A Vaillant Coeur, Rien Impossible

Je vais vous raconter une histoire invraisemblable comme seule l’Institution est capable d’en produire. C’est un terreau tellement fertile pour l’imagination débridée et la jalousie que l’imposture - leur soeur jumelle - finit incontestablement par s’y épanouir comme une fleur humaine. Oui, car il existe des fleurs humaines, au même titre que l’on peut y trouver un champignon ou une serre humaine. (Pardon…)

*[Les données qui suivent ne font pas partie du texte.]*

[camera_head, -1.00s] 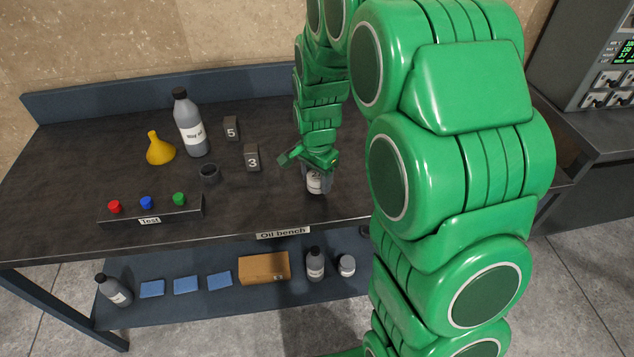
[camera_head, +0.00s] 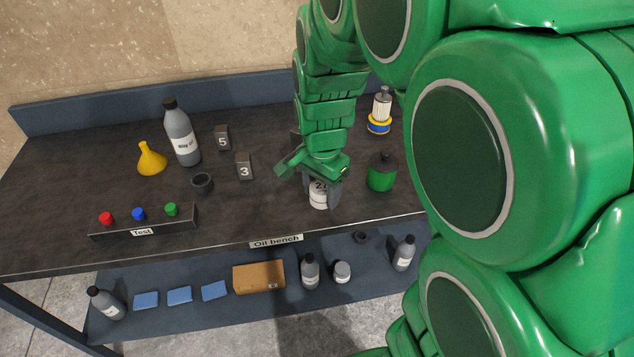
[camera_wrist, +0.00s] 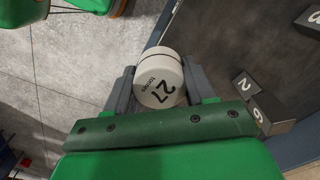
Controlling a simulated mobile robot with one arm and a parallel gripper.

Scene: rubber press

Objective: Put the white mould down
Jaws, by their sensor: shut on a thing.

Disons que je connais quelqu’un qui, par esprit taquin et un peu provoc’, signait ses mails à ses amis proches ou très proches d’un envoi en latin - d’une tournure empruntée à la prière eucharistique. Ça faisait intello, ça impressionnait le pécore. Et surtout, c’était un clin d’oeil un peu bravache et ‘achement malin dans un milieu qui ne brille pas par sa tolérance d’esprit à l’égard du mystique, du symbole et du transcendant destiné à ses amis, comme ses frères. C’était une formule marrante, qui incitait au courage et qui ne sort pas d’un cadre intime.

Cela l’amusait énormément, parce ce qu’en ce temps-là, il avait encore un peu d’humour et les épreuves de la fausse discipline qui consistait à faire croire à ceux qui le dépassaient qu’ils le méritaient ne l’avait pas encore épuisé. Comme disait Weber, être un homme intelligent implique de tolérer de voir passer les médiocres devant soi. Et c’est une ascèse pénible, mais ô combien formatrice. D’autant que la quantité de médiocrité contenue en l’individu est inversement proportionnelle à son inhibition: je veux dire par là que plus un individu est médiocre, moins il se gêne pour marcher sur les arpions de ceux qu’il devrait au contraire ménager.

On en était là de cette petite farce quand il me racontait qu’il était assez amusé de voir ses amis parmi les plus entêtés dans la lutte contre toute idée confessionnelle lui emprunter la formule pour lui écrire à lui seul. C’était sympa.

La chose prend alors une tournure tragi-comique: accrochez-vous.

Un homme haut placé, témoin de ces échanges, connu de tous et élu à des dignités qui font trembler le loup; la belette et le petit lapin jusques aux tréfonds de leur tanière et de leur terrier respectif; un homme dont la dignité impériale le dispute à la classe internationale, un chef en somme, pourquoi pas un Directeur-avec-un-D-majuscule, presque un Seigneur-mais-avec-deux-S-majuscule, a jugé que la formule lui convenait.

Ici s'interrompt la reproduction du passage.